### Problem statement
Copy the full set of lines exactly as given.

::::::::::

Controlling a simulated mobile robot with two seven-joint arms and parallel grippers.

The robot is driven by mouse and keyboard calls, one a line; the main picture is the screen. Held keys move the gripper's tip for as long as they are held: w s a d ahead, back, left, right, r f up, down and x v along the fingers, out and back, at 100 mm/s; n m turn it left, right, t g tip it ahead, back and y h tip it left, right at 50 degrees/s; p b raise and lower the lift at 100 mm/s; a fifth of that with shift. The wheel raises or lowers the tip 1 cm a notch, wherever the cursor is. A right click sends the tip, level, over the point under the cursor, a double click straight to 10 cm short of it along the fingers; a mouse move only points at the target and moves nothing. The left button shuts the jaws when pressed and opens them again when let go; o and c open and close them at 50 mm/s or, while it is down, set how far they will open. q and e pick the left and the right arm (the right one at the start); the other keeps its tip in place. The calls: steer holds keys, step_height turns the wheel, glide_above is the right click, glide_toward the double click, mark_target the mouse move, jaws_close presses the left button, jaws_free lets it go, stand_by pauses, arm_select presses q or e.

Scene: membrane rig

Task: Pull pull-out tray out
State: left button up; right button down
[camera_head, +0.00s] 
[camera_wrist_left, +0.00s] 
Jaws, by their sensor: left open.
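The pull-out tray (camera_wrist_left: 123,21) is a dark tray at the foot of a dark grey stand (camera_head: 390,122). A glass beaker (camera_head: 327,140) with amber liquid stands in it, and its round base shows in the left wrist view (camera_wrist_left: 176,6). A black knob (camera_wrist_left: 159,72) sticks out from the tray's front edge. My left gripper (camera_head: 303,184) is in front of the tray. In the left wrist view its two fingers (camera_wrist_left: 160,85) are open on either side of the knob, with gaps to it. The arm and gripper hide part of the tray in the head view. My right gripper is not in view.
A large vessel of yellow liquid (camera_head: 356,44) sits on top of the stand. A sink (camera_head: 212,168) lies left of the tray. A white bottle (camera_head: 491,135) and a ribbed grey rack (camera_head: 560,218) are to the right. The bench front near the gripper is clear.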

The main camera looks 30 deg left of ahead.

::::::::::

### Solution below
Controlling a simulated mobile robot with two seven-joint arms and parallel grippers.

The robot is driven by mouse and keyboard calls, one a line; the main picture is the screen. Held keys move the gripper's tip for as long as they are held: w s a d ahead, back, left, right, r f up, down and x v along the fingers, out and back, at 100 mm/s; n m turn it left, right, t g tip it ahead, back and y h tip it left, right at 50 degrees/s; p b raise and lower the lift at 100 mm/s; a fifth of that with shift. The wheel raises or lowers the tip 1 cm a notch, wherever the cursor is. A right click sends the tip, level, over the point under the cursor, a double click straight to 10 cm short of it along the fingers; a mouse move only points at the target and moves nothing. The left button shuts the jaws when pressed and opens them again when let go; o and c open and close them at 50 mm/s or, while it is down, set how far they will open. q and e pick the left and the right arm (the right one at the start); the other keeps its tip in place. The calls: steer holds keys, step_height turns the wheel, glide_above is the right click, glide_toward the double click, mark_target the mouse move, jaws_close presses the left button, jaws_free lets it go, stand_by pauses, arm_select presses q or e.

Scene: membrane rig

Task: Pull pull-out tray out
State: left button up; right button down
[camera_head, +0.00s] 
[camera_wrist_left, +0.00s] 
Jaws, by their sensor: left open.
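The pull-out tray (camera_wrist_left: 123,21) is a dark tray at the foot of a dark grey stand (camera_head: 390,122). A glass beaker (camera_head: 327,140) with amber liquid stands in it, and its round base shows in the left wrist view (camera_wrist_left: 176,6). A black knob (camera_wrist_left: 159,72) sticks out from the tray's front edge. My left gripper (camera_head: 303,184) is in front of the tray. In the left wrist view its two fingers (camera_wrist_left: 160,85) are open on either side of the knob, with gaps to it. The arm and gripper hide part of the tray in the head view. My right gripper is not in view.
A large vessel of yellow liquid (camera_head: 356,44) sits on top of the stand. A sink (camera_head: 212,168) lies left of the tray. A white bottle (camera_head: 491,135) and a ribbed grey rack (camera_head: 560,218) are to the right. The bench front near the gripper is clear.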

The main camera looks 30 deg left of ahead.

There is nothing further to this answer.